PROVIDED RECORDS:
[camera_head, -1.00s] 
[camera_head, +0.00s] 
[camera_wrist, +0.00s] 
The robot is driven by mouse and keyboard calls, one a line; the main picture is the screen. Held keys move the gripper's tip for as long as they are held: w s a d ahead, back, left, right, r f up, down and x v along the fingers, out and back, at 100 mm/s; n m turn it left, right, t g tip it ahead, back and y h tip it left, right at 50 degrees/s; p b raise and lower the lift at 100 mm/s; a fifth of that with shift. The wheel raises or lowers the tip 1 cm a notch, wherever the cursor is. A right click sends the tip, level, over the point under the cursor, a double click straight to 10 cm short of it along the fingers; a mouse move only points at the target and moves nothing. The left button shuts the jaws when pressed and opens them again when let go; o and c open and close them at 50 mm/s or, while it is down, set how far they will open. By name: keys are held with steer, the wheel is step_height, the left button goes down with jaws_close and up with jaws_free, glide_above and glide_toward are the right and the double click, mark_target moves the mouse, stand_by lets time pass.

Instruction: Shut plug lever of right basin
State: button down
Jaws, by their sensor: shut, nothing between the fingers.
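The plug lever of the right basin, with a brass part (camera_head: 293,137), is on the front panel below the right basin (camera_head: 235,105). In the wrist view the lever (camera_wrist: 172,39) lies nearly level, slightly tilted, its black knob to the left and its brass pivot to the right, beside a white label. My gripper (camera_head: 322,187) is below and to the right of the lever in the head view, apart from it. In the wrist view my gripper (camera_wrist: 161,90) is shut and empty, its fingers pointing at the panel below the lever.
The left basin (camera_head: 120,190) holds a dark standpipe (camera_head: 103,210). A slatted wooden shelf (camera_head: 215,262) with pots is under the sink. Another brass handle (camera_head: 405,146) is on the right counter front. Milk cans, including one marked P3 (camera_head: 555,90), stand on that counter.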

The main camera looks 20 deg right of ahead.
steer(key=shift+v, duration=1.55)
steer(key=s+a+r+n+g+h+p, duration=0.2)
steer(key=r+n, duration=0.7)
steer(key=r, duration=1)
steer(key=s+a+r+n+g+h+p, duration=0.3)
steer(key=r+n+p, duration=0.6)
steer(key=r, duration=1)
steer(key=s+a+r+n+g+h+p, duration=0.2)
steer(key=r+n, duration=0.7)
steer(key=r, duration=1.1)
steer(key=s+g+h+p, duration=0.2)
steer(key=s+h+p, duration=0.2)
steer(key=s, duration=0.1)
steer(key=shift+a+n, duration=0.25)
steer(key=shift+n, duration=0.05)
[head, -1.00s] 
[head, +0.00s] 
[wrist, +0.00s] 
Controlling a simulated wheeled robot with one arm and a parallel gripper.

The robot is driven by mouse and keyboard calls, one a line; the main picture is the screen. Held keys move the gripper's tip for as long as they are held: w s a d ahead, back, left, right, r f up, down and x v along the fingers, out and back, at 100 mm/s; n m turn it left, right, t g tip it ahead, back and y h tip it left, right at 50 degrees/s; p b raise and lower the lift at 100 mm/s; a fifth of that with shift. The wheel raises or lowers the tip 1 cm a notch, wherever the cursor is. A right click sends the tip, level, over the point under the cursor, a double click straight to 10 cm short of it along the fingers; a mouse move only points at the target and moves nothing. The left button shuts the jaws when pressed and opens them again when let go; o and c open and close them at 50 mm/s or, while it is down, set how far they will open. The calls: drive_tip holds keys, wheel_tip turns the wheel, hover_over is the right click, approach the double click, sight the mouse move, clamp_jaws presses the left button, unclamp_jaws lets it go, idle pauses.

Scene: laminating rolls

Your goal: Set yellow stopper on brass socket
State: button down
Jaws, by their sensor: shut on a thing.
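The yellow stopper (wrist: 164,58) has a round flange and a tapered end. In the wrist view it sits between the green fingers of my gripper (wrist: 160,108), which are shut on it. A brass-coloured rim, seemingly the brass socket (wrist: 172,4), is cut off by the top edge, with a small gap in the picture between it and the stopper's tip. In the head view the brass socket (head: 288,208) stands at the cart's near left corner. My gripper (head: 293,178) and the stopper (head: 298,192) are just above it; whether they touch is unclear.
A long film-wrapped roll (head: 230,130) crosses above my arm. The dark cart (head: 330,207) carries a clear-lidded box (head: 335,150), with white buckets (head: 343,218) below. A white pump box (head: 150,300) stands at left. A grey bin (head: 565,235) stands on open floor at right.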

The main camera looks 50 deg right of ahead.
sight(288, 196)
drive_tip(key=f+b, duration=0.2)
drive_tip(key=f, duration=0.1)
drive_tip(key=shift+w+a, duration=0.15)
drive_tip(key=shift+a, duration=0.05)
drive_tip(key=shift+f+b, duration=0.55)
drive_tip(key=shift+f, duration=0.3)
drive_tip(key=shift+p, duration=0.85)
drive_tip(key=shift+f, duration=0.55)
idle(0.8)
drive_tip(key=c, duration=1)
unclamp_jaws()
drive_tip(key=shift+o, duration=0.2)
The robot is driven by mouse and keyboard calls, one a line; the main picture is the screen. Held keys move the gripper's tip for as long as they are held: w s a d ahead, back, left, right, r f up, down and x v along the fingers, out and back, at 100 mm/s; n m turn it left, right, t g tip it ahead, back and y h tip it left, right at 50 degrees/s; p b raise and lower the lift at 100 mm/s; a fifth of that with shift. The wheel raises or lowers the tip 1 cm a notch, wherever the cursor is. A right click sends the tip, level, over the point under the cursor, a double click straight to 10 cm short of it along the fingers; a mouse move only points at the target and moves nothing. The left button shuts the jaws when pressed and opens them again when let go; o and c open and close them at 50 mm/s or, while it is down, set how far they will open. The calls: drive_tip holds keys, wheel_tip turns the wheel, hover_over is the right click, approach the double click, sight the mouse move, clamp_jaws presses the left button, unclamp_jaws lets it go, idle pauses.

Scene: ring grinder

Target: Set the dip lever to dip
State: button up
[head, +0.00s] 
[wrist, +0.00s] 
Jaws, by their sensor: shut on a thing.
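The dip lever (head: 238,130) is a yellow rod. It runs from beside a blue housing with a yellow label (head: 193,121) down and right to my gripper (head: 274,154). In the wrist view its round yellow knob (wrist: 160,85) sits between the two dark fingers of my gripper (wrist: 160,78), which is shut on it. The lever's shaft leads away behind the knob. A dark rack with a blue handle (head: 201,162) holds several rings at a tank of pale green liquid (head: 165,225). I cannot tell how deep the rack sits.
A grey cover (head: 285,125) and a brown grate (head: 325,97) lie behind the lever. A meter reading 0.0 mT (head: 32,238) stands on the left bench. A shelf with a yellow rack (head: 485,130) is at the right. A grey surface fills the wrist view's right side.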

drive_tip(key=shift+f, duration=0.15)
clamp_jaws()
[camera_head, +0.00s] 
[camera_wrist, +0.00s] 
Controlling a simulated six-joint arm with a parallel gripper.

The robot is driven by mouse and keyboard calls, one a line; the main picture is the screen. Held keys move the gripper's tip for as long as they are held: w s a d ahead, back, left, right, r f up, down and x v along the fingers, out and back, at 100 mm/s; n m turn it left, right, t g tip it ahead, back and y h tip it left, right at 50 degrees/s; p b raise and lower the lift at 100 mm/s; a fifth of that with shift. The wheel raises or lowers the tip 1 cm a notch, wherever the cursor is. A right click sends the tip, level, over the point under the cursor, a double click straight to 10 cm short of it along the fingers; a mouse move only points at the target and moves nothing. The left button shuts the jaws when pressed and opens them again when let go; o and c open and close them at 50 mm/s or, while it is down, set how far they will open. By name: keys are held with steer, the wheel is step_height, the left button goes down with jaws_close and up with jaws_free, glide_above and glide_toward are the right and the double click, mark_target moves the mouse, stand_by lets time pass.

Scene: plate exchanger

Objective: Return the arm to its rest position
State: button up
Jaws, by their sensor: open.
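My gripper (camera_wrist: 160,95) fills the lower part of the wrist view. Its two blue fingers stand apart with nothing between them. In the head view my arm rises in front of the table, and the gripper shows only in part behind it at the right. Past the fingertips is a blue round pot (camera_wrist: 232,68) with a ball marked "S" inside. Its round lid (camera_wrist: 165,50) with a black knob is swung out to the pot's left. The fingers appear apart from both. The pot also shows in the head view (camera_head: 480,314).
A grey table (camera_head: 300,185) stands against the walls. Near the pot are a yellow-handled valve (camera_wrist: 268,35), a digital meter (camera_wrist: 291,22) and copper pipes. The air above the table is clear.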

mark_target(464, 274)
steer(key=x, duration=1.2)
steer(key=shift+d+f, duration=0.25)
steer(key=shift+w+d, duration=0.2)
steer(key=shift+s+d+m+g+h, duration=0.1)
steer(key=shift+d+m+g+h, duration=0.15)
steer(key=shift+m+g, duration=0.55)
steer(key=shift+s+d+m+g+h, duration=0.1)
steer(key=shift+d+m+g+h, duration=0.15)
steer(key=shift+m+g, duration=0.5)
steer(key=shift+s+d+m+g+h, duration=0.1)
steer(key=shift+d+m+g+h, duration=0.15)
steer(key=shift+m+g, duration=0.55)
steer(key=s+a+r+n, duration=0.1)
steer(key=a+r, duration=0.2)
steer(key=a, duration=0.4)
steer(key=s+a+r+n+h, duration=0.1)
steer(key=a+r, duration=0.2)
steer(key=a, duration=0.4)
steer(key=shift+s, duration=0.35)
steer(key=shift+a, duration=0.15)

GIVEN PROBLEM: Filter the records above and return every line that holds the word "simulated".

SOLUTION FOR THIS TASK:
Controlling a simulated wheeled robot with one arm and a parallel gripper.
Controlling a simulated six-joint arm with a parallel gripper.

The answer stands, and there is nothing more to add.